Keeping business and engineering at arm's length

Editor The Engineer

Following Alan Sugar’s recent prime-time denigration of engineers, this website almost collapsed under the weight of furious readers determined to set the record straight. ’What about James Dyson?’ you snarled. ’Haven’t you heard of Steve Jobs, or Bill Gates, or any of the other numerous engineering entrepreneurs who have made more money than you?’

Taken at face value, Sugar’s comments were clearly ridiculous but did he perhaps stumble clumsily upon a truth that has hampered the development of many a young engineering company?

The UK economic recovery is likely to rely heavily on the ideas emerging from its technology and engineering sectors, and there are plenty of reasons to believe industry can deliver. But the UK’s less illustrious record of failing to capitalise on some of its key strengths is cause for concern. One reason for this is that engineering innovation and a focus on business don’t always go hand in hand not because engineers aren’t capable of being good business people but because the process of engineering can be all-consuming. It’s not a dynamic that troubles our larger engineering businesses. You’re unlikely to find the bosses of BAE Systems or Rolls-Royce scrabbling around on the factory floor. But the challenges of keeping a balance between business and engineering become more acute in small companies.

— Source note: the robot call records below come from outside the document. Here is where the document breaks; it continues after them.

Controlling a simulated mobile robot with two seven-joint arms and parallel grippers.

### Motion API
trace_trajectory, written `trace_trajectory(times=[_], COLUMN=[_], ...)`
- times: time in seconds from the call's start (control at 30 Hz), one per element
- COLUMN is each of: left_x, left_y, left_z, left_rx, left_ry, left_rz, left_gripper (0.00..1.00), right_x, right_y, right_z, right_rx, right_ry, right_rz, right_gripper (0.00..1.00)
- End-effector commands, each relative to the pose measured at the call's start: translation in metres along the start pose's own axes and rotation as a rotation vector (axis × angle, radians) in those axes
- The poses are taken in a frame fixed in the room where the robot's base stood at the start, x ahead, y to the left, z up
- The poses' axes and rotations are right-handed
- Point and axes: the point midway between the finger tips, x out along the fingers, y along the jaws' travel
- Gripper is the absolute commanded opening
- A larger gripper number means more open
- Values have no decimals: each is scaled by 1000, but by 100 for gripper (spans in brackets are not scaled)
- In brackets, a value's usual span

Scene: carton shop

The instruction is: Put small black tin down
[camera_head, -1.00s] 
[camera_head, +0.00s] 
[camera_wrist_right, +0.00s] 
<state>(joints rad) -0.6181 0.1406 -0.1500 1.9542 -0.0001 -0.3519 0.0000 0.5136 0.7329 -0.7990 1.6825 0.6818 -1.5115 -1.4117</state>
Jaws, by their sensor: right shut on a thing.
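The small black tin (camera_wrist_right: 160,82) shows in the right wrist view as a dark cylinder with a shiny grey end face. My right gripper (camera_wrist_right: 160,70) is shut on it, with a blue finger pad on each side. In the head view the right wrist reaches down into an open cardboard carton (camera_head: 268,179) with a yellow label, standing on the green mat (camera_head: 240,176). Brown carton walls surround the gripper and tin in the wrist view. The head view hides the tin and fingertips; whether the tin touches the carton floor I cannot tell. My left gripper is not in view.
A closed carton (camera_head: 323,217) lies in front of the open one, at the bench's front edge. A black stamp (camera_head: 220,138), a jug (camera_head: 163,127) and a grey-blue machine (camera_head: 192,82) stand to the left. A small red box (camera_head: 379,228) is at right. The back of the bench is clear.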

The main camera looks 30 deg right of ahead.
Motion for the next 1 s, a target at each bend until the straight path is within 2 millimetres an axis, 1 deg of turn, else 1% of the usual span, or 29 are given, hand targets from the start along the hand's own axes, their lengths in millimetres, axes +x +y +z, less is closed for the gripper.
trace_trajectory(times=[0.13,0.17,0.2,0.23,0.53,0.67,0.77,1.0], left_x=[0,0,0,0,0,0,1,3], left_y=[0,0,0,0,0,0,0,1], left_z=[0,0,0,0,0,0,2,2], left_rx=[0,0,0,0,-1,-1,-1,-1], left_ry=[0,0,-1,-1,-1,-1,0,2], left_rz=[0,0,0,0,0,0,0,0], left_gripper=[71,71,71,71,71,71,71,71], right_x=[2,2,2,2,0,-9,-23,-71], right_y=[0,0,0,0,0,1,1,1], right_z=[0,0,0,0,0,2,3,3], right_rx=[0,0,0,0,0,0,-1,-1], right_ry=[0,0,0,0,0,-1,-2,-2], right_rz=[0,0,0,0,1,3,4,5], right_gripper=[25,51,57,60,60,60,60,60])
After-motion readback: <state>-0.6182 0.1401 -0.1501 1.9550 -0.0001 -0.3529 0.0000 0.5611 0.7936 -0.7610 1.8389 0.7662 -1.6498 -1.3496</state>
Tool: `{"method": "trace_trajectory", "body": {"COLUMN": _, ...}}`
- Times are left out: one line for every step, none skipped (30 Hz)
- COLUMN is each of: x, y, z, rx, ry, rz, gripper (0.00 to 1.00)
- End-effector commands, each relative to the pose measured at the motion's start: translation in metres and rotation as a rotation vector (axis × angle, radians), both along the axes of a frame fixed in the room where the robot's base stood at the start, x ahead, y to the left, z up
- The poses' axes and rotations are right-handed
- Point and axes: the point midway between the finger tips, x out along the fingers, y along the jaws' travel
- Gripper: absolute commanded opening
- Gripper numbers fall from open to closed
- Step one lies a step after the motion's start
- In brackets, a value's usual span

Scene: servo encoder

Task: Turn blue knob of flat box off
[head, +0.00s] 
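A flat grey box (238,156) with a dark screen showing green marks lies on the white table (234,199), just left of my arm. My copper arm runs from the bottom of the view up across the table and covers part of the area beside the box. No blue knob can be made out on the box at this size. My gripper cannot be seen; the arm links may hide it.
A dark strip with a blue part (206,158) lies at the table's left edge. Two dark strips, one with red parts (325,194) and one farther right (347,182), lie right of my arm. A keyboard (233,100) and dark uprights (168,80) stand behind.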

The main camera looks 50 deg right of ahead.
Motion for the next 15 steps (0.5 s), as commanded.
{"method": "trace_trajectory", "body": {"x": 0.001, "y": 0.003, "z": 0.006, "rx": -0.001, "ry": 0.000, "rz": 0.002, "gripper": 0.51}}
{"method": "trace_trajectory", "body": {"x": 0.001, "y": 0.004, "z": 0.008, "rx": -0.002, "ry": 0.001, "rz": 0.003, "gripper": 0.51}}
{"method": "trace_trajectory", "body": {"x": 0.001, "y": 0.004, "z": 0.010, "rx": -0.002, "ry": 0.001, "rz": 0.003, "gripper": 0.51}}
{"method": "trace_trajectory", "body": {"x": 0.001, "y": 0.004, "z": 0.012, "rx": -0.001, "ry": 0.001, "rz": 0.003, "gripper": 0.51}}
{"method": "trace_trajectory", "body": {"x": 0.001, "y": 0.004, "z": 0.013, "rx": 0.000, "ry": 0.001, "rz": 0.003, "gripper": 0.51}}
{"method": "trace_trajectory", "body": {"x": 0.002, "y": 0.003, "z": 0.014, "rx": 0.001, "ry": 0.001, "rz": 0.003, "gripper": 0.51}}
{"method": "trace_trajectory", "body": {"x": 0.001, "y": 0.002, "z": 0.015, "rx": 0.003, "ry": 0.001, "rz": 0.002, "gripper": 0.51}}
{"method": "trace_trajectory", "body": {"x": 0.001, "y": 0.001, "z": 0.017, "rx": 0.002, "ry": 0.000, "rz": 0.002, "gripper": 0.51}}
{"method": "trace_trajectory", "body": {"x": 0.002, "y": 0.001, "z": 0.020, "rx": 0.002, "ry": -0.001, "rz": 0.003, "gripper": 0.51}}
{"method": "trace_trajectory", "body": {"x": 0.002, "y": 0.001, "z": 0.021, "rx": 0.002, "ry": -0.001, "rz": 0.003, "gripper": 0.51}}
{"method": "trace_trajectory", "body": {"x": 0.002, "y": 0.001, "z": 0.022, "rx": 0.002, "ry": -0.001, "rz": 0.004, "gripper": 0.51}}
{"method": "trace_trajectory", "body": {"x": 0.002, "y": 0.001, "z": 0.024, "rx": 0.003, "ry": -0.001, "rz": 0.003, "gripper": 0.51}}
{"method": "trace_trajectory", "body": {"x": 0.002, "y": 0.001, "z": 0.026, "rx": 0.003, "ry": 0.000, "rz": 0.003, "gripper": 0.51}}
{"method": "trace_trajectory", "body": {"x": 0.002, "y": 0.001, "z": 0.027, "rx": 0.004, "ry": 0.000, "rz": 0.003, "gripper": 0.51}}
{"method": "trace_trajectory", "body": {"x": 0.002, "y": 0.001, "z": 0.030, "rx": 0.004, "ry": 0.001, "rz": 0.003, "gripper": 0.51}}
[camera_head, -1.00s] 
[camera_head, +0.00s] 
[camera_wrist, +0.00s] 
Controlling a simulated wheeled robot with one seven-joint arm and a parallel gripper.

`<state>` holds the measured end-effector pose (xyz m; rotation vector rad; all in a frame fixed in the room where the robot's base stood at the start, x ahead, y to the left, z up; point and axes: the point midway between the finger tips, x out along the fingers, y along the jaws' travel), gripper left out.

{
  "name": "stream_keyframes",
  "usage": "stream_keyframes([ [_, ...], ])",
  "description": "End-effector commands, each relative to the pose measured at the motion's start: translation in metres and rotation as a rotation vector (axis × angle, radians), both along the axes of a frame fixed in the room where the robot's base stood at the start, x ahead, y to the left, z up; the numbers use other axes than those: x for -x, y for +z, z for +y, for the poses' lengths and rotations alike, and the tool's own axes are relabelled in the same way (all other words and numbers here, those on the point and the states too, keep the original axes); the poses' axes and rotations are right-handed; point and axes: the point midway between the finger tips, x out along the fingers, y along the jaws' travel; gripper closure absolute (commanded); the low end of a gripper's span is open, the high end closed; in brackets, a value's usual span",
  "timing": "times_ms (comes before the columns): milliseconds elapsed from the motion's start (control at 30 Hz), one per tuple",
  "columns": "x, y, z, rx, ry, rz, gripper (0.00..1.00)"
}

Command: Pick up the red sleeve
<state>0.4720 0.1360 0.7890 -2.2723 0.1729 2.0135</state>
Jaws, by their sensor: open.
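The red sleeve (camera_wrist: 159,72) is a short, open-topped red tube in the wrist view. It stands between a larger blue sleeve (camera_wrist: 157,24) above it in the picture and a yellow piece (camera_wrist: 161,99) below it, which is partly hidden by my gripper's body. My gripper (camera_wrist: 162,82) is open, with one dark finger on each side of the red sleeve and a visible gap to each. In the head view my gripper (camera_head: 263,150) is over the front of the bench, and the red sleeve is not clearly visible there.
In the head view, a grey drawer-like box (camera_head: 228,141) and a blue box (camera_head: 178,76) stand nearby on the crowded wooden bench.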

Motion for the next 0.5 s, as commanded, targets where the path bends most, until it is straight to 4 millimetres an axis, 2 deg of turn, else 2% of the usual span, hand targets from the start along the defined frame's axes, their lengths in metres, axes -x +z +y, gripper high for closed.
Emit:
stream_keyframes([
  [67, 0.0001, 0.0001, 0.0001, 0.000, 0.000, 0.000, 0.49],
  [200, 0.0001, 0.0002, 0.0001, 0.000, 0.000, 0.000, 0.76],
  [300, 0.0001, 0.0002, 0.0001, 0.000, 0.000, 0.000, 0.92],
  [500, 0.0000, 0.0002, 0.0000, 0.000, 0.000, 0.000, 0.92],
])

Andrew Bowyer, director of Magna Parva, one of the UK’s most exciting young engineering companies, provides an intriguing perspective on this in our latest interview. Although a trained engineer, Bowyer decided early on to concentrate on business. And with his company’s exotic order book growing by the day, the decision appears to have paid off.

Taking this philosophy a step further another of our special reports examines the value of focussing on business at an even earlier stage through the use of spin-out incubators that can spot potential, identify markets, and help help researchers set out on the rocky road to commercialisation.

Of course, none of these tacit acknowledgements — that a technology’s inventor isn’t always its best salesman — lets Sugar off the hook, but if his ill-judged comments were to spark an industry-wide debate on how to get the best out of the UK’s fledgling technology companies, it would be no bad thing.